Look for ideas in your newspaper and others. Look online, in social media and in discussion boards. Ask yourself, what would I want to read about? Ask people you meet what’s missing in your paper, in your broadcast or on your website.

2. REPORT

Collect specific, accurate information. Not just who, what, when, where, and why, but how. What did it look like? What sounds echoed? What scents lingered in the air? Don’t be stingy with your reporting.

Tip 

Look for revealing details. “In a good story,” says David Finkel of The Washington Post, “a paranoid schizophrenic doesn’t just hear imaginary voices, he hears them say, ‘Go kill a policeman.” Use the five senses in your reporting and a few other ingredients: place, people, time, drama.

3. FOCUS

 Confronted with a wealth of reporting, journalists can get lost in the weeds, as I did. Good stories contain a theme—best expressed in one word, like loss or corruption—that leaves a single, dominant impression. Everything in the story must support it.

Tip

What’s the news? What’s the point? What does my story say about life, about the world, about the times we live in? What is it really about— in a single word? Your answers point you forward, frame your story and tell your audience why it matters.

 4. ORGANIZE

Generals wouldn’t go into battle without a plan. Builders wouldn’t lay a foundation without a blueprint in hand. Yet organizing information into coherent, appropriate structures is an overlooked activity for all too many journalists.

Tip

Make a list of the top five elements you want to include.
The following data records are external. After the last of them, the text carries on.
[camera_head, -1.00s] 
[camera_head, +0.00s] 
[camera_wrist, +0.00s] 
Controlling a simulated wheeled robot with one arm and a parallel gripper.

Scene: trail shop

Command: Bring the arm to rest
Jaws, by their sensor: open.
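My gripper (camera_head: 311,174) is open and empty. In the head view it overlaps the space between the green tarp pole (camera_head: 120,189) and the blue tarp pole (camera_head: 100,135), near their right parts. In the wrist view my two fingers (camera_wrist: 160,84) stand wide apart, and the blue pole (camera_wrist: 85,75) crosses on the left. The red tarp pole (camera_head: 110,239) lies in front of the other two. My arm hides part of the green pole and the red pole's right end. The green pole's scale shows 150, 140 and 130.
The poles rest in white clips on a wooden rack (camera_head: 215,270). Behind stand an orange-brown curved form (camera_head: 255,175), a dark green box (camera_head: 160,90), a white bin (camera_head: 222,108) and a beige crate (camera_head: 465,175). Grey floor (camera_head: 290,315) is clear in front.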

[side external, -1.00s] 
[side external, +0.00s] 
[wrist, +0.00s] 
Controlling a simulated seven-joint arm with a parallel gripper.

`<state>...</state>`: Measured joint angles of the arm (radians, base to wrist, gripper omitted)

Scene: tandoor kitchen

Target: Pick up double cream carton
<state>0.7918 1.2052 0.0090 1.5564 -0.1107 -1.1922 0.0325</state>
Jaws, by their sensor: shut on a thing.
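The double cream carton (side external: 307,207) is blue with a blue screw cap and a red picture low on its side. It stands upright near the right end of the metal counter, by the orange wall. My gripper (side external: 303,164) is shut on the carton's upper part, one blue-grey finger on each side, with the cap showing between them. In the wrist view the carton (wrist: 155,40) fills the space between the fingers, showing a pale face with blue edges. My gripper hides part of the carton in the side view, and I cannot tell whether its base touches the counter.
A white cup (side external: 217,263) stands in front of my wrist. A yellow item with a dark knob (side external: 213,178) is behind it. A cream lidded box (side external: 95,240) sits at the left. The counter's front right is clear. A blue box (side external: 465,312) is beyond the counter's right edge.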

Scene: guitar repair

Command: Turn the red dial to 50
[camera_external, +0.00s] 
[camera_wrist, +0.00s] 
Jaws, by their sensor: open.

Number them in order of importance. Structure your story accordingly. Or, organize to build dramatic tension. Identify the beginning, an introduction of a problem or challenge. Then establish the middle, where conflict increases. Finally, establish the ending, a climax and resolution to the conflict.

5. DRAFT

Discover by writing, learning what you know and need to know. Freewrite your first draft without your notes. Go back and fill in the blanks. 

Tip

Pulitzer Prize winner Lane DeGregory stashes her notes in her car before writing. “The story isn’t in your notebooks,” she says. “It’s in your head. And heart.“

6. REVISE

Circle back to re-report, re-focus and reorganize. Good writers are never content. Find better details, a sharper focus, a beginning that captivates and an ending that leaves a lasting impression.

Role-play the reader. Does the lead make you want to keep reading? Does it take too long to learn what the story is about and why it’s important? What questions do you have about the story? Are they answered in the order you would logically ask them? Make a printout. Cut, move, add. Make the changes on your computer.

Trust the process. The magic will happen.